Chuck YEAGER
Il y a quelque temps un journaliste s’étonnait du comportement de Neil Armstrong – premier homme à avoir posé le pieds sur la Lune – qui fuyait les médias, la reconnaissance, les honneurs. D’autres pilotes, comme Jean Mermoz ou Charles Lindberg, étaient de la même veine. Si ces pilotes ont été promus au rang de héros par les médias, ces pilotes n’aspiraient professionnellement qu’à une chose : exercer leur métier, le regard des autres importait peu pour eux.

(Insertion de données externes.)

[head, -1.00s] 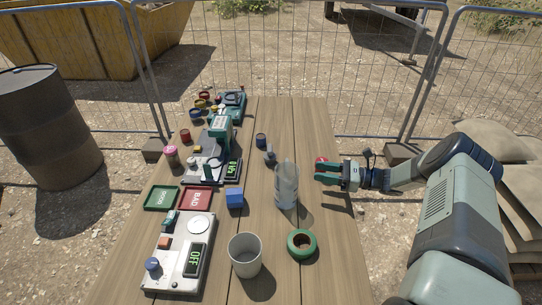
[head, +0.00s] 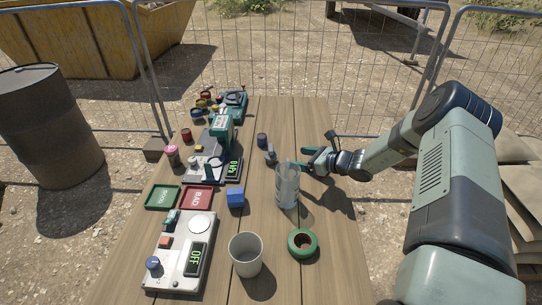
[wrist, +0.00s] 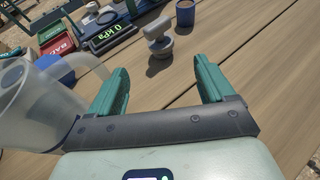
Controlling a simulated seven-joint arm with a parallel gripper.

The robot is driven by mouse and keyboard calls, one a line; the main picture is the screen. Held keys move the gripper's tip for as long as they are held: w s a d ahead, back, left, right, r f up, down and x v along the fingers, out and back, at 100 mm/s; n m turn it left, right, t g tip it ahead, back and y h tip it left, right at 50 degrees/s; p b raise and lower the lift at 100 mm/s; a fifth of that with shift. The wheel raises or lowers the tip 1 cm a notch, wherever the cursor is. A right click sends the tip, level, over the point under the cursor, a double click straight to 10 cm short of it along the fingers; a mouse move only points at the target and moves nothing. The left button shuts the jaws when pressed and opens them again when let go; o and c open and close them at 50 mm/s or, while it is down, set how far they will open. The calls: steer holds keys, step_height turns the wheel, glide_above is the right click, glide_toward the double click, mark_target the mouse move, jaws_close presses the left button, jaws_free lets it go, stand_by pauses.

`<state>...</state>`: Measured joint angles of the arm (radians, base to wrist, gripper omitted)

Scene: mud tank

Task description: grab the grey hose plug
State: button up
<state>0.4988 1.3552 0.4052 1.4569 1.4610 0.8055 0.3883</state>
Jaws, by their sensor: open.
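The grey hose plug (head: 270,157) stands on the table beyond the clear bottle. In the wrist view the plug (wrist: 158,40) shows a light grey knob on a round base, ahead of my fingertips and roughly between their lines. My gripper (head: 304,159) is to the right of the plug, pointing left, with a gap between them. In the wrist view my gripper (wrist: 157,72) has its two green fingers spread, with only bare wood between them. The plug is not touched.
The clear bottle (head: 287,190) stands very near my gripper; in the wrist view the bottle (wrist: 35,105) is beside the left finger. A dark blue cup (head: 262,140) stands just beyond the plug. Right-hand wood is clear.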

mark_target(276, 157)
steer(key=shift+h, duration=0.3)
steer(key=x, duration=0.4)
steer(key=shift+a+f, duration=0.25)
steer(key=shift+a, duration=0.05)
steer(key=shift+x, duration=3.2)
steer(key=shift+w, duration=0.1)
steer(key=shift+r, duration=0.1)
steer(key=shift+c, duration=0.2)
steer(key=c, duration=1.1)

Nous retrouvons la même approche dans les propos de Chuck Yeager, le pilote qui a franchi pour la première fois le mur du son. Quand on lui parlait de héros ou des qualités que l’on attend chez les pilotes, il évoquait non pas le pilote qui avait pu accomplir un fait héroïque, mais il prenait en exemple le pilote inconnu qui monte dans sa machine, jour après jour, avec toujours le même niveau d’exigence, de rigueur, d’abnégation, pour effectuer son activité qui pourrait nous sembler bien banale. Mais voler est tout sauf banal, c’est le premier message que Chuck Yeager veut nous faire passer.
Il nous dit que voler nécessite un tel niveau d’implication, que maintenir ce niveau sans faille est héroïque.

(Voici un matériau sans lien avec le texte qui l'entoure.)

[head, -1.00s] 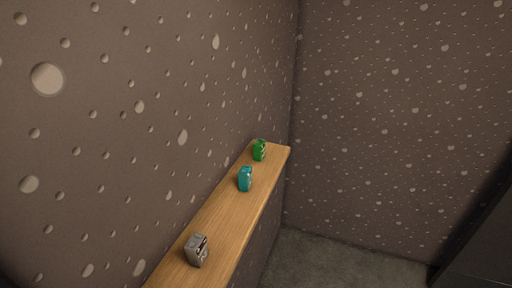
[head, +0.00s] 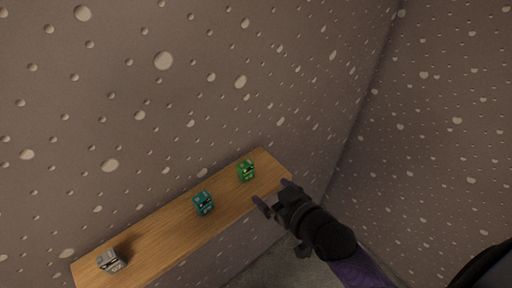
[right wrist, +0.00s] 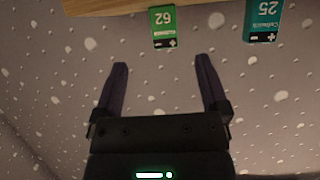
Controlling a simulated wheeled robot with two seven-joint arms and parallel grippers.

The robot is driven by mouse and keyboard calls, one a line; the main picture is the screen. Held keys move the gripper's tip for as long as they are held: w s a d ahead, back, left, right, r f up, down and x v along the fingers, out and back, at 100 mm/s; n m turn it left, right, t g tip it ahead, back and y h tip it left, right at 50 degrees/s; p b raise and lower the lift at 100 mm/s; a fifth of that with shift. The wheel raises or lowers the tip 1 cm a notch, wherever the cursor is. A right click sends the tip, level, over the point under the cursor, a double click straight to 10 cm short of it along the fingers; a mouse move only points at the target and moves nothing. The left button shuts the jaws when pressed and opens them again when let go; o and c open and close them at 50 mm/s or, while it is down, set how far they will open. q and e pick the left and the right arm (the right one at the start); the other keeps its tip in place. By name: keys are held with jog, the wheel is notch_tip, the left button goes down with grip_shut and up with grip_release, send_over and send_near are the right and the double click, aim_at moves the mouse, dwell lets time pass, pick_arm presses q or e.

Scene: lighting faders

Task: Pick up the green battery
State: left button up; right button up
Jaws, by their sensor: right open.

Concernant ce pilote inconnu au fin fond de sa brousse, ce n’est pas un hasard si son analyse correspond parfaitement à un trait caractéristique du héros qui est de faire les choses gratuitement, anonymement.

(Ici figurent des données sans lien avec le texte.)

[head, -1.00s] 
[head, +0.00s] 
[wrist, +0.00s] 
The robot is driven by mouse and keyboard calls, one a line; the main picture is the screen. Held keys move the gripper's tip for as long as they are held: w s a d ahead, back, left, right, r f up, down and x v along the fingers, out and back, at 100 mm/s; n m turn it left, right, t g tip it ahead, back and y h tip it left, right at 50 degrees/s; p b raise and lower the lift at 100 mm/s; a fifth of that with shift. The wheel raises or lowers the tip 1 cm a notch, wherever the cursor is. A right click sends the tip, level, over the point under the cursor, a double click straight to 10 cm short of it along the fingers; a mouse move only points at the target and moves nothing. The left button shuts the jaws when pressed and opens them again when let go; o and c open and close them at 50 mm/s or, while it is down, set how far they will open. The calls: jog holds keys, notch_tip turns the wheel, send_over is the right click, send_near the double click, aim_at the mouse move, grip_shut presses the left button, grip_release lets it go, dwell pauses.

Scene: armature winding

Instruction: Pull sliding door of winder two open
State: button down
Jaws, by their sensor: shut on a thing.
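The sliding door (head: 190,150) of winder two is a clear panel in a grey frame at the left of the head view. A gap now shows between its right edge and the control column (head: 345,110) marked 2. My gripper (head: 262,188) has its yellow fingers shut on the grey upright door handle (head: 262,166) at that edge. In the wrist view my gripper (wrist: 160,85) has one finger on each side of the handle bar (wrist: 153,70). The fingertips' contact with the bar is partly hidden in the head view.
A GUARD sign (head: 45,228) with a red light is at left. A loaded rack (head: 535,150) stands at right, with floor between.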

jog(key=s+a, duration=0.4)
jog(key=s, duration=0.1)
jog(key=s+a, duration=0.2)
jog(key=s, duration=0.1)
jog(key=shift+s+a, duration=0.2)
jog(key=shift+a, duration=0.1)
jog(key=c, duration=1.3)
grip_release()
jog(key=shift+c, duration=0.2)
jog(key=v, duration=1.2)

Un vrai héros n’attend rien de son entourage lorsqu’il décide de traverser l’Atlantique pour la première fois. Un vrai héros c’est le premier qui décide de ne pas décoller alors que les conditions météorologiques deviennent défavorables. Un vrai héros c’est celui qui, fatigué après 12h de vol, peu avant son atterrissage va vérifier à nouveau le notam concernant une bretelle de taxiway fermée. Un vrai héros c’est ce pilote largueur qui en fin de journée après des dizaines de rotations, va faire l’effort de puiser encore un peu plus dans ses ressources afin de maintenir le bon niveau de vigilance.
Parce que l’activité est exigeante, c’est la motivation personnelle, comme le professionnalisme, l’accomplissement de soi, l’éthique… qui fournira suffisamment d’énergie pour rentrer dans la case des héros. Une motivation externe comme le regard ou de la reconnaissance des autres, ne suffit pas à atteindre ce niveau d’exigence.
Et bingo ! Quelle est la première qualité du pilote ? L’humilité.
Et re bingo ! Quel serait d’après Tony KERN (Êtes-vous un rogue pilot), le premier facteur accidentogène chez un pilote ? Son égo.
Tout se tient.
Les meilleurs pilotes seraient donc ceux qui ne la ramènent pas, qui n’ont pas besoin du regard des autres pour faire le job, et qui ne le recherchent pas.